(Problem description):
Select every line containing the word "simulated" from the material, and copy those lines.

(The records):
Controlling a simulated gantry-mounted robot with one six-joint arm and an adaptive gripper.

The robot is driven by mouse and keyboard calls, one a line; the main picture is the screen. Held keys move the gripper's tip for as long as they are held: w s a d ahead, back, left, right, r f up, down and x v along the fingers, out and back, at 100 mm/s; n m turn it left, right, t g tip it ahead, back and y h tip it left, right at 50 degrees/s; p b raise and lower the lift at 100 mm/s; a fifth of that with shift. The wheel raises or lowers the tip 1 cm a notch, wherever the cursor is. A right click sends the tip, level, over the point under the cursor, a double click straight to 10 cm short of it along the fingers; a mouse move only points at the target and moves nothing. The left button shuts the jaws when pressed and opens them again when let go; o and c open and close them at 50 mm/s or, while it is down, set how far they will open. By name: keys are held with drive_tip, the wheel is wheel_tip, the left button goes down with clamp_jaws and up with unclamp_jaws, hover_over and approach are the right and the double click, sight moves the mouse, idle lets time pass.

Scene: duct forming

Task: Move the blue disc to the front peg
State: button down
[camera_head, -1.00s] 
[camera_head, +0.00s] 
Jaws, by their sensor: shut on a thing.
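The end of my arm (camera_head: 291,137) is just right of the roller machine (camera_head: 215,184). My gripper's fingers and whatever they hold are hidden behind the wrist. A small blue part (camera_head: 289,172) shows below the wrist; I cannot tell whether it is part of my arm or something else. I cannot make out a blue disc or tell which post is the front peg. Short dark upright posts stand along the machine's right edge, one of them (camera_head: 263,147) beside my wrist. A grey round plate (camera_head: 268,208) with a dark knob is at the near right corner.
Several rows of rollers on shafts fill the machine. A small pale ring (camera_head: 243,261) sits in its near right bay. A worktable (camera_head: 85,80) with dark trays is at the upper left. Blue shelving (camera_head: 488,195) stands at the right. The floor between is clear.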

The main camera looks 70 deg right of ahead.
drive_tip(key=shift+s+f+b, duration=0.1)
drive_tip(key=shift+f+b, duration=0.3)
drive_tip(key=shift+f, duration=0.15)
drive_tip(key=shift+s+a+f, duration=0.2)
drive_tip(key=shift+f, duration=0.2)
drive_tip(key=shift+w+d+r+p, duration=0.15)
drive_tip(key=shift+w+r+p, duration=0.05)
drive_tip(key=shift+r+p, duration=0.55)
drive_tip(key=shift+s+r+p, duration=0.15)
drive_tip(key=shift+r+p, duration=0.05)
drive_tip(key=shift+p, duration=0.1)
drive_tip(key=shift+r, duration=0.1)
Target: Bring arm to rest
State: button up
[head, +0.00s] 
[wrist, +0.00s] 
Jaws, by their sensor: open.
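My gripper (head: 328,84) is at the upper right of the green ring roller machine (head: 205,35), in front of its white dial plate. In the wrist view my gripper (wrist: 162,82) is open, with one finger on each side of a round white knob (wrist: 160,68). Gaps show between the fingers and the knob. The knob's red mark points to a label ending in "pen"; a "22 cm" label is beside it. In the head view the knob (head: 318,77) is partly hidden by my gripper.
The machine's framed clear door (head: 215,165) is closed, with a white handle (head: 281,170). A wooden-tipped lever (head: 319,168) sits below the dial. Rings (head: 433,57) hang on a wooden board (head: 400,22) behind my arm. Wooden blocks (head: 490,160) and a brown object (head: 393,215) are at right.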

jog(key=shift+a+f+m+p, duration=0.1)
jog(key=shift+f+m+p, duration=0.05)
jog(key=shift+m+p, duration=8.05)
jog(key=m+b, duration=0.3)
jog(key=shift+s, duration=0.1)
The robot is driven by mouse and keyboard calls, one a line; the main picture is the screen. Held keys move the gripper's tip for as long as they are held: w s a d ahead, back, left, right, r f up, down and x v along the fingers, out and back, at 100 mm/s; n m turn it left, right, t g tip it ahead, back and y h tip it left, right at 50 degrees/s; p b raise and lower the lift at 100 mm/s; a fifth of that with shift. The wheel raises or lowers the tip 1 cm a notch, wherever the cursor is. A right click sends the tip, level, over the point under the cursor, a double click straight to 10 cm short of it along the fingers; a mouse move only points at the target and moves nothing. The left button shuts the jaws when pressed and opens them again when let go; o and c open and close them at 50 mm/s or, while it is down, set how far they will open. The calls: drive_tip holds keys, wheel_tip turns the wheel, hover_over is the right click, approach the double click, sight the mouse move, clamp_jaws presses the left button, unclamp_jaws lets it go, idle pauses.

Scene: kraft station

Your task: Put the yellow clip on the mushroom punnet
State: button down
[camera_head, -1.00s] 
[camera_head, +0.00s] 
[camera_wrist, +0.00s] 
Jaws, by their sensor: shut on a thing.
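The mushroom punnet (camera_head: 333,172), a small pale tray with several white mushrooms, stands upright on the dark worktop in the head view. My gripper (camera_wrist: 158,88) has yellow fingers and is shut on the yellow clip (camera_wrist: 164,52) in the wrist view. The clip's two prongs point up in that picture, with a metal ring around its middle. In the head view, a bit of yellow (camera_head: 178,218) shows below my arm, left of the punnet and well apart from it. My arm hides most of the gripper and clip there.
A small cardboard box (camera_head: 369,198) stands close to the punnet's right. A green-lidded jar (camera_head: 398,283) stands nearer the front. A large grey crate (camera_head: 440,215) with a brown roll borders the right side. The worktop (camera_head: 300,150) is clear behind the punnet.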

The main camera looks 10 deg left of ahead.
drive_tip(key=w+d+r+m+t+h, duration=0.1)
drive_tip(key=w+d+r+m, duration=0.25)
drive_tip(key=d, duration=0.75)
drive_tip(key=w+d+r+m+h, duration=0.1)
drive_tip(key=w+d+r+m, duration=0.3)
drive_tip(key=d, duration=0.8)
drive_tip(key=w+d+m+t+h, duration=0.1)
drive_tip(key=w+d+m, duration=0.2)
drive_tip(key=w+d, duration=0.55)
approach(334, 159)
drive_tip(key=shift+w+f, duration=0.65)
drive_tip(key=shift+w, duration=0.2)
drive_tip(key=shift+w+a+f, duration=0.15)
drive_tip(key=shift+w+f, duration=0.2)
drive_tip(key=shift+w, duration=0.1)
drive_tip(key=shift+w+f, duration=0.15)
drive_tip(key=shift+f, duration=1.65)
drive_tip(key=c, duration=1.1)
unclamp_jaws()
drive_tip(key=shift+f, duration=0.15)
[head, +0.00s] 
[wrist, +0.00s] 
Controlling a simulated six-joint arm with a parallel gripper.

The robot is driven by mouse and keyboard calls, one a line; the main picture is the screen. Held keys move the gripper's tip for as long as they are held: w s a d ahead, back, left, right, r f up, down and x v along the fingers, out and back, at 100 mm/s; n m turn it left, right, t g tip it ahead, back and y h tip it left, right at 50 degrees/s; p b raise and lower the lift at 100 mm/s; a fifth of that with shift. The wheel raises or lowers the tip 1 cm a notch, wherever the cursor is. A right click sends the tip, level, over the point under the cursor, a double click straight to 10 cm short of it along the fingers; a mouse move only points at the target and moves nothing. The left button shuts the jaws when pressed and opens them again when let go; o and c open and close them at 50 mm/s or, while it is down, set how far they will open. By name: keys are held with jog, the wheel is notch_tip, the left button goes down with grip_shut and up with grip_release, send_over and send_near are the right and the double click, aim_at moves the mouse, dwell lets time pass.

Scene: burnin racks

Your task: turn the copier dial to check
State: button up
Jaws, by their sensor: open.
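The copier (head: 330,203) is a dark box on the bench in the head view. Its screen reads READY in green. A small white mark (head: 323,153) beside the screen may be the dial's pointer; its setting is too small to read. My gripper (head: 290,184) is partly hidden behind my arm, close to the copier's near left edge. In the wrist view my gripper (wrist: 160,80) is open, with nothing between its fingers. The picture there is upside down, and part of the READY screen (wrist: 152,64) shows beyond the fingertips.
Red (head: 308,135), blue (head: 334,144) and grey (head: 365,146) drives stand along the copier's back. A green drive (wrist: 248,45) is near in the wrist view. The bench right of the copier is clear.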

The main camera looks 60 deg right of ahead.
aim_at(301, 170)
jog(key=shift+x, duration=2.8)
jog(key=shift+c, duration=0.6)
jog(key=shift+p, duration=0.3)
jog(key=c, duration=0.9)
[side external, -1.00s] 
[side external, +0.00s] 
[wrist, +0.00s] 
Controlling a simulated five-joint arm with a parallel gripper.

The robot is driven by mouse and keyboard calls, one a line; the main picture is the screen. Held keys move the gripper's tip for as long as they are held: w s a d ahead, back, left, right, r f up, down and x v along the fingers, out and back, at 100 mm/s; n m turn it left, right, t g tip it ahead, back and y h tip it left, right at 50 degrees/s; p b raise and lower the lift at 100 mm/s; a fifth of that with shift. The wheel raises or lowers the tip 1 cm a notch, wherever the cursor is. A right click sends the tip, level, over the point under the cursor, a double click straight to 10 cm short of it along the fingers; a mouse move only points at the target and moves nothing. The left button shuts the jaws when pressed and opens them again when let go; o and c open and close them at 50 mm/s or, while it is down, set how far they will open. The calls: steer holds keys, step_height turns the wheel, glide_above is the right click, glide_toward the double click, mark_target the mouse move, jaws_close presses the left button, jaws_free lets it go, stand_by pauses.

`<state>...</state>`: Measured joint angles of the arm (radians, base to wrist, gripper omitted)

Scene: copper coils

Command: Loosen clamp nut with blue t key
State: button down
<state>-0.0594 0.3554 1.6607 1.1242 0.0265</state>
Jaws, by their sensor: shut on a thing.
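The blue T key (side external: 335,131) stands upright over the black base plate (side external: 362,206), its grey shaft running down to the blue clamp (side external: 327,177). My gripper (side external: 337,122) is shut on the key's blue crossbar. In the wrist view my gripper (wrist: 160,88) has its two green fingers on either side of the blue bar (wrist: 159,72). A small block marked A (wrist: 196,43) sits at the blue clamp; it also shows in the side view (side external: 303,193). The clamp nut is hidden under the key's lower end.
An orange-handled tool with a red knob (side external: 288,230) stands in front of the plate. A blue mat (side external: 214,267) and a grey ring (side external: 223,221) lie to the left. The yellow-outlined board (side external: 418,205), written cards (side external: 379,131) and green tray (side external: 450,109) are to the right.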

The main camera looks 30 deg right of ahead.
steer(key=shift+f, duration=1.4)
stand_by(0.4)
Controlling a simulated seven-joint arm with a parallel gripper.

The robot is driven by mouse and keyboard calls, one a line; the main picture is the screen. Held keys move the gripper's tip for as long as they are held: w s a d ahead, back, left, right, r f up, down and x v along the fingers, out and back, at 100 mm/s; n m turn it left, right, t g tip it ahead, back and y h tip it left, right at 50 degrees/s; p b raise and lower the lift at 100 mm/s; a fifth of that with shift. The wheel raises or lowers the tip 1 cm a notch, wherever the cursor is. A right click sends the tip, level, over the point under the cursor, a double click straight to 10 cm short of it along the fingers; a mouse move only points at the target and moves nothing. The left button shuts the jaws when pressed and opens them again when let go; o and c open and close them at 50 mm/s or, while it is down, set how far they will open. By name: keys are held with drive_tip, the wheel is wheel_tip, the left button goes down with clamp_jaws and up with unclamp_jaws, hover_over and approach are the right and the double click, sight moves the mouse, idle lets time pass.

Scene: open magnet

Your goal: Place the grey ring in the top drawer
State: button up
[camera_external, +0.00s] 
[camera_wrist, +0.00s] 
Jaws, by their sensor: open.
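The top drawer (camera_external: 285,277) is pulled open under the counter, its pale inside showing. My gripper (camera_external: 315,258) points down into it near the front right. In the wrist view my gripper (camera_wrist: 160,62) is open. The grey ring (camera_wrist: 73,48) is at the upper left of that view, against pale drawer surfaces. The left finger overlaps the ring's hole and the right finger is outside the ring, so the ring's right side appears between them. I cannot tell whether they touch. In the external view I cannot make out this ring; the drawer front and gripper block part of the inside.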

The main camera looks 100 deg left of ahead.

(Task output):
Controlling a simulated gantry-mounted robot with one six-joint arm and an adaptive gripper.
Controlling a simulated six-joint arm with a parallel gripper.
Controlling a simulated five-joint arm with a parallel gripper.
Controlling a simulated seven-joint arm with a parallel gripper.

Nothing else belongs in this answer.